- _Your instructions_:
Give every line of the material again, exactly as written.

- _Material shown_:
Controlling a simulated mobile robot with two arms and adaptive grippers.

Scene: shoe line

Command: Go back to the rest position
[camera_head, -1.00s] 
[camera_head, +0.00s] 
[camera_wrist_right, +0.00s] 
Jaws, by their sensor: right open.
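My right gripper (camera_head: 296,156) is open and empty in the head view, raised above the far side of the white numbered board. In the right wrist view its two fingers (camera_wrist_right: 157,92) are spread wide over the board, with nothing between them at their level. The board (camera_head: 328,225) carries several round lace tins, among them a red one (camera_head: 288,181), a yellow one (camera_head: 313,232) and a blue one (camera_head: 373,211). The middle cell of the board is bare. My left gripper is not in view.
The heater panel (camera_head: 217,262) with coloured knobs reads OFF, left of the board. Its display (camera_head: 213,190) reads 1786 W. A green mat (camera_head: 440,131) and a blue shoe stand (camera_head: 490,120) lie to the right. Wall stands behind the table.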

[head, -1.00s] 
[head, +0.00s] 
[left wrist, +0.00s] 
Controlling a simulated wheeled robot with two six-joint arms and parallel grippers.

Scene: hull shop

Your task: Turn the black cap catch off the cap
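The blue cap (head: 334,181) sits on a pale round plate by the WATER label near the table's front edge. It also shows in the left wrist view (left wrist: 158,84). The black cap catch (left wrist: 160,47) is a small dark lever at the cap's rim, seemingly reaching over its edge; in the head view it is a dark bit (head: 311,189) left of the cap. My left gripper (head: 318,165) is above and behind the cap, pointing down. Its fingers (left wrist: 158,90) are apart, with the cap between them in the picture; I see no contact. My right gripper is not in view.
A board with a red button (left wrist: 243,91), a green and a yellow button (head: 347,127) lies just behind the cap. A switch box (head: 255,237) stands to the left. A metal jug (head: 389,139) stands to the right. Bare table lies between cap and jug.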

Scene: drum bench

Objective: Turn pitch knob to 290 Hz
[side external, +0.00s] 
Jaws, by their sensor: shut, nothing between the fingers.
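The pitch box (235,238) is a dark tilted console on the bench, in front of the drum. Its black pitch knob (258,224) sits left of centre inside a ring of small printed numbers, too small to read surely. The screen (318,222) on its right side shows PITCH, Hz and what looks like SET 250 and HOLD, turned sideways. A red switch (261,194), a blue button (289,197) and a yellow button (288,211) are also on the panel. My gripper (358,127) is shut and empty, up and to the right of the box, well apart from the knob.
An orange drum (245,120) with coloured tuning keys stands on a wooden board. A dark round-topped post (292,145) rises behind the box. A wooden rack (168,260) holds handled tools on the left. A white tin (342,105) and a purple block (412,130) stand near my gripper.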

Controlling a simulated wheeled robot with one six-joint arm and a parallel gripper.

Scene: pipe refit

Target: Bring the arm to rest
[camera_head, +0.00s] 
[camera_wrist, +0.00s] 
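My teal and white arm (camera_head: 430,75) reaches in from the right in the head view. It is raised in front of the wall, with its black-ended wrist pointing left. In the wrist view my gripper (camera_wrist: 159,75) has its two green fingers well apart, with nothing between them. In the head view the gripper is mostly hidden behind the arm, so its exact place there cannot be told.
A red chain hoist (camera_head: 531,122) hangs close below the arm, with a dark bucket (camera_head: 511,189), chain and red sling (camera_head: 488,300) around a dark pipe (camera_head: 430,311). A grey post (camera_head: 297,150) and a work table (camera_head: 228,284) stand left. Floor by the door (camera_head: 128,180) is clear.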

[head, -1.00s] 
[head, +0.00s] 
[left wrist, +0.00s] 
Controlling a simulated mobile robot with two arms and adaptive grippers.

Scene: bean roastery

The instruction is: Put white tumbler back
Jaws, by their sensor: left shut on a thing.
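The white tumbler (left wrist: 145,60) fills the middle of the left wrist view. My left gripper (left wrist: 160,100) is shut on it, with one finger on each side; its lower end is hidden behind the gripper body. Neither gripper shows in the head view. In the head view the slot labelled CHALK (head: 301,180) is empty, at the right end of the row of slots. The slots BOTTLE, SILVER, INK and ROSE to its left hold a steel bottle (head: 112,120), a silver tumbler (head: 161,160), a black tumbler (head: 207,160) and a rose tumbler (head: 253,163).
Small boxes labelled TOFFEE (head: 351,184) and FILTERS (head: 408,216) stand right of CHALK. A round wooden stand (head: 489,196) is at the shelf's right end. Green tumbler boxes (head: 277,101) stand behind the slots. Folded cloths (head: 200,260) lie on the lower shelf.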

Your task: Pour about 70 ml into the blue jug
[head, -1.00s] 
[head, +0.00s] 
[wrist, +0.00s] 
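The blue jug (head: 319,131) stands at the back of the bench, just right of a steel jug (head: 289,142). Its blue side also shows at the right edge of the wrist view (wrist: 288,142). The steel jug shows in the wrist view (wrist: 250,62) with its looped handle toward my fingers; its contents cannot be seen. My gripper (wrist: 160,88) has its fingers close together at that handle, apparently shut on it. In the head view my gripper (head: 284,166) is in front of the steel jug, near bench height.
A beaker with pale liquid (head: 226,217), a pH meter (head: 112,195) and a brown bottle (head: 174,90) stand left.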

- _Exercise answer_:
Controlling a simulated mobile robot with two arms and adaptive grippers.

Scene: shoe line

Command: Go back to the rest position
[camera_head, -1.00s] 
[camera_head, +0.00s] 
[camera_wrist_right, +0.00s] 
Jaws, by their sensor: right open.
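My right gripper (camera_head: 296,156) is open and empty in the head view, raised above the far side of the white numbered board. In the right wrist view its two fingers (camera_wrist_right: 157,92) are spread wide over the board, with nothing between them at their level. The board (camera_head: 328,225) carries several round lace tins, among them a red one (camera_head: 288,181), a yellow one (camera_head: 313,232) and a blue one (camera_head: 373,211). The middle cell of the board is bare. My left gripper is not in view.
The heater panel (camera_head: 217,262) with coloured knobs reads OFF, left of the board. Its display (camera_head: 213,190) reads 1786 W. A green mat (camera_head: 440,131) and a blue shoe stand (camera_head: 490,120) lie to the right. Wall stands behind the table.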

[head, -1.00s] 
[head, +0.00s] 
[left wrist, +0.00s] 
Controlling a simulated wheeled robot with two six-joint arms and parallel grippers.

Scene: hull shop

Your task: Turn the black cap catch off the cap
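The blue cap (head: 334,181) sits on a pale round plate by the WATER label near the table's front edge. It also shows in the left wrist view (left wrist: 158,84). The black cap catch (left wrist: 160,47) is a small dark lever at the cap's rim, seemingly reaching over its edge; in the head view it is a dark bit (head: 311,189) left of the cap. My left gripper (head: 318,165) is above and behind the cap, pointing down. Its fingers (left wrist: 158,90) are apart, with the cap between them in the picture; I see no contact. My right gripper is not in view.
A board with a red button (left wrist: 243,91), a green and a yellow button (head: 347,127) lies just behind the cap. A switch box (head: 255,237) stands to the left. A metal jug (head: 389,139) stands to the right. Bare table lies between cap and jug.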

Scene: drum bench

Objective: Turn pitch knob to 290 Hz
[side external, +0.00s] 
Jaws, by their sensor: shut, nothing between the fingers.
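The pitch box (235,238) is a dark tilted console on the bench, in front of the drum. Its black pitch knob (258,224) sits left of centre inside a ring of small printed numbers, too small to read surely. The screen (318,222) on its right side shows PITCH, Hz and what looks like SET 250 and HOLD, turned sideways. A red switch (261,194), a blue button (289,197) and a yellow button (288,211) are also on the panel. My gripper (358,127) is shut and empty, up and to the right of the box, well apart from the knob.
An orange drum (245,120) with coloured tuning keys stands on a wooden board. A dark round-topped post (292,145) rises behind the box. A wooden rack (168,260) holds handled tools on the left. A white tin (342,105) and a purple block (412,130) stand near my gripper.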

Controlling a simulated wheeled robot with one six-joint arm and a parallel gripper.

Scene: pipe refit

Target: Bring the arm to rest
[camera_head, +0.00s] 
[camera_wrist, +0.00s] 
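My teal and white arm (camera_head: 430,75) reaches in from the right in the head view. It is raised in front of the wall, with its black-ended wrist pointing left. In the wrist view my gripper (camera_wrist: 159,75) has its two green fingers well apart, with nothing between them. In the head view the gripper is mostly hidden behind the arm, so its exact place there cannot be told.
A red chain hoist (camera_head: 531,122) hangs close below the arm, with a dark bucket (camera_head: 511,189), chain and red sling (camera_head: 488,300) around a dark pipe (camera_head: 430,311). A grey post (camera_head: 297,150) and a work table (camera_head: 228,284) stand left. Floor by the door (camera_head: 128,180) is clear.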

[head, -1.00s] 
[head, +0.00s] 
[left wrist, +0.00s] 
Controlling a simulated mobile robot with two arms and adaptive grippers.

Scene: bean roastery

The instruction is: Put white tumbler back
Jaws, by their sensor: left shut on a thing.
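The white tumbler (left wrist: 145,60) fills the middle of the left wrist view. My left gripper (left wrist: 160,100) is shut on it, with one finger on each side; its lower end is hidden behind the gripper body. Neither gripper shows in the head view. In the head view the slot labelled CHALK (head: 301,180) is empty, at the right end of the row of slots. The slots BOTTLE, SILVER, INK and ROSE to its left hold a steel bottle (head: 112,120), a silver tumbler (head: 161,160), a black tumbler (head: 207,160) and a rose tumbler (head: 253,163).
Small boxes labelled TOFFEE (head: 351,184) and FILTERS (head: 408,216) stand right of CHALK. A round wooden stand (head: 489,196) is at the shelf's right end. Green tumbler boxes (head: 277,101) stand behind the slots. Folded cloths (head: 200,260) lie on the lower shelf.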

Your task: Pour about 70 ml into the blue jug
[head, -1.00s] 
[head, +0.00s] 
[wrist, +0.00s] 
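The blue jug (head: 319,131) stands at the back of the bench, just right of a steel jug (head: 289,142). Its blue side also shows at the right edge of the wrist view (wrist: 288,142). The steel jug shows in the wrist view (wrist: 250,62) with its looped handle toward my fingers; its contents cannot be seen. My gripper (wrist: 160,88) has its fingers close together at that handle, apparently shut on it. In the head view my gripper (head: 284,166) is in front of the steel jug, near bench height.
A beaker with pale liquid (head: 226,217), a pH meter (head: 112,195) and a brown bottle (head: 174,90) stand left.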

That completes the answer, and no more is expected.